In the entries below, identify every line with the string "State" and copy it.

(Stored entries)
↓
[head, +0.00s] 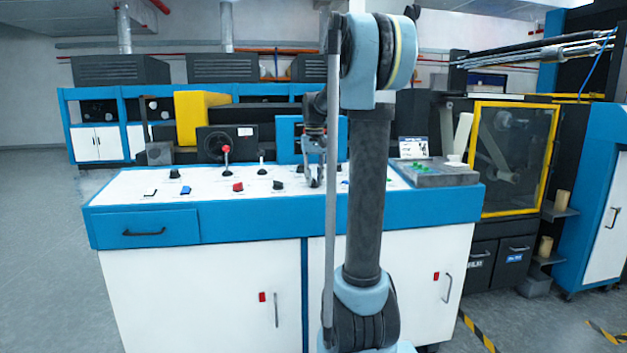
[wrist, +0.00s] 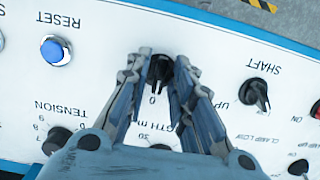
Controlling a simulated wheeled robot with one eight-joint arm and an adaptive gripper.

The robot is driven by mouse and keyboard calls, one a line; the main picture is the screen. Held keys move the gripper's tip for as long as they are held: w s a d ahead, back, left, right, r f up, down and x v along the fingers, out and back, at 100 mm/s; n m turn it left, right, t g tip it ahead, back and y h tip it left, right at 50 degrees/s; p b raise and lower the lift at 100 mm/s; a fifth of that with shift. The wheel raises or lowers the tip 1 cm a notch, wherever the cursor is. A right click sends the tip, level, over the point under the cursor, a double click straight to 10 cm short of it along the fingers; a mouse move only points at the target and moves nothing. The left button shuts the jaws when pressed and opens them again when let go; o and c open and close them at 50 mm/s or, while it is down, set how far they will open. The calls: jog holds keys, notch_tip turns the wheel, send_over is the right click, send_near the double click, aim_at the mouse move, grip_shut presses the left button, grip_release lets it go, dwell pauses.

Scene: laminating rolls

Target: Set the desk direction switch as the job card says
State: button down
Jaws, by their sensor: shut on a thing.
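My gripper (head: 314,182) is over the white control desk top (head: 215,188), partly beside my arm in the head view. In the wrist view my gripper (wrist: 160,75) is shut on a black rotary knob (wrist: 159,70), one finger on each side. A "0" is printed just below this knob. The knob's own label is not visible, so I cannot tell whether it is the direction switch. A white card (head: 413,147) stands at the desk's right end; its writing is too small to read.
In the wrist view, a blue RESET button (wrist: 56,50) lies left, a TENSION knob (wrist: 57,139) lower left and a SHAFT knob (wrist: 257,92) right. A red-topped lever (head: 226,152) and red switch (head: 238,187) stand on the desk. A yellow-framed machine (head: 476,150) is beyond its right end.

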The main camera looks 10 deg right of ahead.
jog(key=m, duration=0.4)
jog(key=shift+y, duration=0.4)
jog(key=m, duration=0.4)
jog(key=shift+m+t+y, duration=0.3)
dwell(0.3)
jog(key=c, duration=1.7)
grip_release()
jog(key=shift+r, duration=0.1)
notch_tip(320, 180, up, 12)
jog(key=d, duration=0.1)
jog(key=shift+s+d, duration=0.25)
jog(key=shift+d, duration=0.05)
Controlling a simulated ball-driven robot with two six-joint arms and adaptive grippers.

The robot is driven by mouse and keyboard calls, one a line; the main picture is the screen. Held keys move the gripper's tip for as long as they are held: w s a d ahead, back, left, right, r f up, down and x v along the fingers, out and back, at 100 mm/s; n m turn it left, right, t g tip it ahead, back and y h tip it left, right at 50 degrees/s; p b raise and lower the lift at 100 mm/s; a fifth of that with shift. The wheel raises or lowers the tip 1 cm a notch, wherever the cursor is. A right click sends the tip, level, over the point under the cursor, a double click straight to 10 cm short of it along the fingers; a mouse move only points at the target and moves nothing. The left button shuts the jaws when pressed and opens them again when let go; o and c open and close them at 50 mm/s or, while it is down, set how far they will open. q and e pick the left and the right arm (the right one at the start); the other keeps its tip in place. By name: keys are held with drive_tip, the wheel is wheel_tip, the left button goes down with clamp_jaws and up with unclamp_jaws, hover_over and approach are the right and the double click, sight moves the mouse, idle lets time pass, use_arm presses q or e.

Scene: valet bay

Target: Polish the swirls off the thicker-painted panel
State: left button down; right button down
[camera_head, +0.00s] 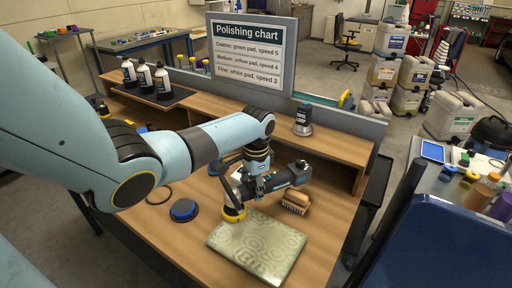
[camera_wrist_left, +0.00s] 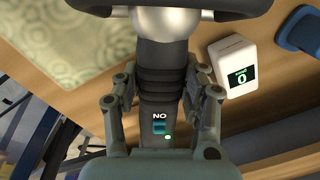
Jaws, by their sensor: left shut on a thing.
↑
• **OUTPUT OF THE TASK**:
State: button down
State: left button down; right button down

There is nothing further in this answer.